→ **Exercise requirements**
Extract the lines that hold the string "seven".

→ **Data for this task**

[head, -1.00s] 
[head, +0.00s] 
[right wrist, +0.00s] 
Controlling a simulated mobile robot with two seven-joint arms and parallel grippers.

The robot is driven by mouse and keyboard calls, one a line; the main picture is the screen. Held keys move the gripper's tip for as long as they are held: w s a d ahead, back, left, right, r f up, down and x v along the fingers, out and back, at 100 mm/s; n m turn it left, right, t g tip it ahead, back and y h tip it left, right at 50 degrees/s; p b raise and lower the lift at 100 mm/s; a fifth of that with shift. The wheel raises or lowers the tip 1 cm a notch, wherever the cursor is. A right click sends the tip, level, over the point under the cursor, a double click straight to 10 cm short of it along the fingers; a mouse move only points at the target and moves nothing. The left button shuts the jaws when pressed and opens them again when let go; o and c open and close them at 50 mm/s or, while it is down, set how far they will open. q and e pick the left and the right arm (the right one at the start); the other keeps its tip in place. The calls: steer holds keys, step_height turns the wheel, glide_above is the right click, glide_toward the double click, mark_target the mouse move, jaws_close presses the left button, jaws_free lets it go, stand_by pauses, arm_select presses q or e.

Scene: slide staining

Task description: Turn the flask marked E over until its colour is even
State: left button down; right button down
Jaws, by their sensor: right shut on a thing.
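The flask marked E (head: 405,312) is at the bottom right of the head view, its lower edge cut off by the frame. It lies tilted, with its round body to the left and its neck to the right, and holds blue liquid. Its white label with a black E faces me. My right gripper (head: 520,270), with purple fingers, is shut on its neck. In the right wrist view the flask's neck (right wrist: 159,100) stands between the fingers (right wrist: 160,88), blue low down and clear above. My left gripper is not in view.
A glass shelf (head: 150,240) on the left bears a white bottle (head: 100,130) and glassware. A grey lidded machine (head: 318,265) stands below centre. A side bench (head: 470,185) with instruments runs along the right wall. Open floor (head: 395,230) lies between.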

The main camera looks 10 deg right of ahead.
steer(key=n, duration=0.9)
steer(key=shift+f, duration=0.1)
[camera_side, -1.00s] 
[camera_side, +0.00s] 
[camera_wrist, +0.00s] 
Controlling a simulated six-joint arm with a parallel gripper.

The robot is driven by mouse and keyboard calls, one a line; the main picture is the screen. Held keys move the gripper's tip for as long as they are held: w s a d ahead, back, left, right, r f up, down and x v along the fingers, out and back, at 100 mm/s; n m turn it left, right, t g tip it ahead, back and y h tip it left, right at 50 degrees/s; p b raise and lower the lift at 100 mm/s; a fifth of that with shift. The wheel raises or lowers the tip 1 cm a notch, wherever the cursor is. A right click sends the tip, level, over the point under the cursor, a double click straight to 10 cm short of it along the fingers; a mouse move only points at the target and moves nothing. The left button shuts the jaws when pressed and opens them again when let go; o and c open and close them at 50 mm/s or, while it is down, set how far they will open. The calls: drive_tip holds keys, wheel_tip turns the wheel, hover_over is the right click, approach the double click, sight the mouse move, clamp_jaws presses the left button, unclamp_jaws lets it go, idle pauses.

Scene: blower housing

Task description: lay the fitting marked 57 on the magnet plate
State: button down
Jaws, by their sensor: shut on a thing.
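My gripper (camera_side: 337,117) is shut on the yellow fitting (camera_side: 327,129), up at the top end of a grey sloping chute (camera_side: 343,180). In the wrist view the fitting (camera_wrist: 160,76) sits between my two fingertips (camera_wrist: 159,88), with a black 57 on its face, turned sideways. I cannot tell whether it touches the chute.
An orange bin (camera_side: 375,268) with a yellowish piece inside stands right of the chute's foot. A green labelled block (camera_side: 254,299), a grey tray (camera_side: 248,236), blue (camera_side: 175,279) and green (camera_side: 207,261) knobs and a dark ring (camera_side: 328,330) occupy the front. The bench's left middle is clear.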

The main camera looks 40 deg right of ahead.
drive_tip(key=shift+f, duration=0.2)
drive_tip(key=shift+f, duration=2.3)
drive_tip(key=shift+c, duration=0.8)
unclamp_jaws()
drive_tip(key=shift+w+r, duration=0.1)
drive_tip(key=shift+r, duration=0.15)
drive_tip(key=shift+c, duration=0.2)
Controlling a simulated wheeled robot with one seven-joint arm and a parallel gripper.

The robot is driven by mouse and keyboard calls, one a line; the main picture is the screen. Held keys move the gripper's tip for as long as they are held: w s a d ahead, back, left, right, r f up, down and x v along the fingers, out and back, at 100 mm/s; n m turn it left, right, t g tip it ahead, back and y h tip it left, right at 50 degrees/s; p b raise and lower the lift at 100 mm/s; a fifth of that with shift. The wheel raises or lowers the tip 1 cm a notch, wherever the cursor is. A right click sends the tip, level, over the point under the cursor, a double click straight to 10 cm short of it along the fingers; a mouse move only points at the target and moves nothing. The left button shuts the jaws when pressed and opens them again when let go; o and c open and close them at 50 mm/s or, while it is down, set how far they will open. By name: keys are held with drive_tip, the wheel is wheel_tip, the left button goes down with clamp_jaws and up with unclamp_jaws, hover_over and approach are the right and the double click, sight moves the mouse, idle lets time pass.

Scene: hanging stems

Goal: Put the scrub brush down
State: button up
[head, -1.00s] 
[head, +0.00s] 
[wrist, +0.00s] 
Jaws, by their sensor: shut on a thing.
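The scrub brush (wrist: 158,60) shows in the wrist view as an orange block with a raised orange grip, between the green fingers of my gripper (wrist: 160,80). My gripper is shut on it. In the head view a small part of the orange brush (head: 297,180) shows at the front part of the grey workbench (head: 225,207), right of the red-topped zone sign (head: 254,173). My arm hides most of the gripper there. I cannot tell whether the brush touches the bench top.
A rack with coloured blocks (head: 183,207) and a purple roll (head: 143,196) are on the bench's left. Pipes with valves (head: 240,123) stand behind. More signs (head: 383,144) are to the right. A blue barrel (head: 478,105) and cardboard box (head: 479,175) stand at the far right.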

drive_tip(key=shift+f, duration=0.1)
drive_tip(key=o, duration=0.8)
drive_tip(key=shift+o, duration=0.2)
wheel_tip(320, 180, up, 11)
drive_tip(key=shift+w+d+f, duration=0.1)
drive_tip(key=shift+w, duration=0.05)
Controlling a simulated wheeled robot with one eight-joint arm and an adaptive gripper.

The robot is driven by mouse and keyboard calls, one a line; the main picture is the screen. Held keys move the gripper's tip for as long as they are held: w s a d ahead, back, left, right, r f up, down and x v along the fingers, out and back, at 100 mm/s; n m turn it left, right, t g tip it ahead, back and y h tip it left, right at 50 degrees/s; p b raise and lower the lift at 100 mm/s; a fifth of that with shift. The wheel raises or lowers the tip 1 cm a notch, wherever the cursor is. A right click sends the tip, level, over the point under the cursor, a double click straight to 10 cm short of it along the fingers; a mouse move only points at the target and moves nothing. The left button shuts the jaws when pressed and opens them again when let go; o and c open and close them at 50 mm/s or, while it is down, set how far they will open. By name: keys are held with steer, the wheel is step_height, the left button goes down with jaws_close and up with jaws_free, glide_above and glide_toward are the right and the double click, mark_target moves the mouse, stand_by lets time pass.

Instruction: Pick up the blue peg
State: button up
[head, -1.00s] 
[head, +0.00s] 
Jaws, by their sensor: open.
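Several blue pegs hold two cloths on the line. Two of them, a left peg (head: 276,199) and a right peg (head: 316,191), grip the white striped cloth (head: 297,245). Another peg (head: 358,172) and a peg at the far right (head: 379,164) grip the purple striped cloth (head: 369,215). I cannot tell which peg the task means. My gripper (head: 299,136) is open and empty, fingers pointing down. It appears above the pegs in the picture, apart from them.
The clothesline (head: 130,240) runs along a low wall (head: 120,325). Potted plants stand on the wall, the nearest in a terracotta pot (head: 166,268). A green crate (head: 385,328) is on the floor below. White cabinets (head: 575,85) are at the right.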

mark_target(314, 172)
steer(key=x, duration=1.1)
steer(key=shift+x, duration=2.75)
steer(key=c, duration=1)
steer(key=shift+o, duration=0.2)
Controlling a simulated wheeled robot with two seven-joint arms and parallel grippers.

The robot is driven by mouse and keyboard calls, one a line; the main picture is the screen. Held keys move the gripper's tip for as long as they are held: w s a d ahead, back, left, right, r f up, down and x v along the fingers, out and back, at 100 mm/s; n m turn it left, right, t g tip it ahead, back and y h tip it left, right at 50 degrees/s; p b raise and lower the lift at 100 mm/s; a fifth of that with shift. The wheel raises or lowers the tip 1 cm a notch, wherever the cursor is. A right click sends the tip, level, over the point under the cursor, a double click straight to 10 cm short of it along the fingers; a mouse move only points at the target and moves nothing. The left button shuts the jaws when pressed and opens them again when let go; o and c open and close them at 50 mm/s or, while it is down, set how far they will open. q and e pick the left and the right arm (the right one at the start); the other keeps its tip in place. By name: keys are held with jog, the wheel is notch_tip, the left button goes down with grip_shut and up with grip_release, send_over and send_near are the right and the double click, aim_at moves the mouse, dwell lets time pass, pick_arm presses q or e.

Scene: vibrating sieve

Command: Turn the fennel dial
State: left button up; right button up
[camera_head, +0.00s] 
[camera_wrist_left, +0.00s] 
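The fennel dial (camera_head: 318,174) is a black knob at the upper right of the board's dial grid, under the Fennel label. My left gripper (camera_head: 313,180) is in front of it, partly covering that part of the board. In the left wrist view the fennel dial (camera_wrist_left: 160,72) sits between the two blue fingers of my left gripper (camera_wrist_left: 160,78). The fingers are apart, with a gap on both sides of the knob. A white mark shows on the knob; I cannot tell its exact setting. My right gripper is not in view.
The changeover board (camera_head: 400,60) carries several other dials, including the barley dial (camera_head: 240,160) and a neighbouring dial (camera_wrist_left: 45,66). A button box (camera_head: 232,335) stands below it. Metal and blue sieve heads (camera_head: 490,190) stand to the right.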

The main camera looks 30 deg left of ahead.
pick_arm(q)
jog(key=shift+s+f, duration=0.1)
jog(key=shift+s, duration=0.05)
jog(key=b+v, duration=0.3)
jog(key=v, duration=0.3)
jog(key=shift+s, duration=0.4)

→ **Response to this exercise**
Controlling a simulated mobile robot with two seven-joint arms and parallel grippers.
Controlling a simulated wheeled robot with one seven-joint arm and a parallel gripper.
Controlling a simulated wheeled robot with two seven-joint arms and parallel grippers.

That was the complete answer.